__WHAT THE EXERCISE ASKS__. Identify all lines in the listing that include the word "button", and copy them out.

__DATA LINES__.
[start]

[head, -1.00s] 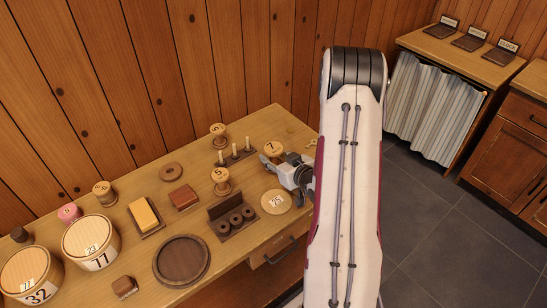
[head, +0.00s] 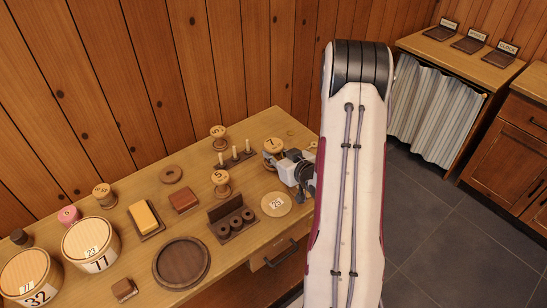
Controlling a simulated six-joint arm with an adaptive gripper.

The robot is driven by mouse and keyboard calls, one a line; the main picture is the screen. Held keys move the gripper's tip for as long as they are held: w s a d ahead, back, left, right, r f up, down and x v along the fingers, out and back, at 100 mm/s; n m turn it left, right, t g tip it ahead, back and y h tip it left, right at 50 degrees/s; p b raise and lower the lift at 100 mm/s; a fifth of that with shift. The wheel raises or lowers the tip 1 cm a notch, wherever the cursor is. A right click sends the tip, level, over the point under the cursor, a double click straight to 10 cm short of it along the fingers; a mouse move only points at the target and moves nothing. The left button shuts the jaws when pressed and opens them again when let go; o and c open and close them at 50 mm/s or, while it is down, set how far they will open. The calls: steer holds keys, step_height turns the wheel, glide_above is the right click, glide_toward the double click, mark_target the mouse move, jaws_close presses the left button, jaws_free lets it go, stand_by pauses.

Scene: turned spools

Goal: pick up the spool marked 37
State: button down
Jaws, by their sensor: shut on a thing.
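A pale wooden spool (head: 273,146) stands near the back right of the bench. The part of its top mark that I can make out reads 7; I cannot tell if another digit is with it. My gripper (head: 277,160) is shut on this spool from the right front, and the spool's lower part is partly hidden by it. I cannot tell whether the spool is off the bench. Another spool, whose mark looks like 5, (head: 221,178) stands to the left. A further spool (head: 218,132) stands behind, and one more (head: 103,190) stands far left.
A pegged rack (head: 236,160) and a dark holder with rings (head: 226,232) stand left of my gripper. A round disc marked 21 or 25 (head: 276,205) lies in front. A dark round tray (head: 180,281) and lidded tubs (head: 90,262) are farther left.

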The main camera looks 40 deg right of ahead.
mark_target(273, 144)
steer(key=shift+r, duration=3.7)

[end]

__WRITTEN SOLUTION__.
The robot is driven by mouse and keyboard calls, one a line; the main picture is the screen. Held keys move the gripper's tip for as long as they are held: w s a d ahead, back, left, right, r f up, down and x v along the fingers, out and back, at 100 mm/s; n m turn it left, right, t g tip it ahead, back and y h tip it left, right at 50 degrees/s; p b raise and lower the lift at 100 mm/s; a fifth of that with shift. The wheel raises or lowers the tip 1 cm a notch, wherever the cursor is. A right click sends the tip, level, over the point under the cursor, a double click straight to 10 cm short of it along the fingers; a mouse move only points at the target and moves nothing. The left button shuts the jaws when pressed and opens them again when let go; o and c open and close them at 50 mm/s or, while it is down, set how far they will open. The calls: steer holds keys, step_height turns the wheel, glide_above is the right click, glide_toward the double click, mark_target the mouse move, jaws_close presses the left button, jaws_free lets it go, stand_by pauses.
State: button down

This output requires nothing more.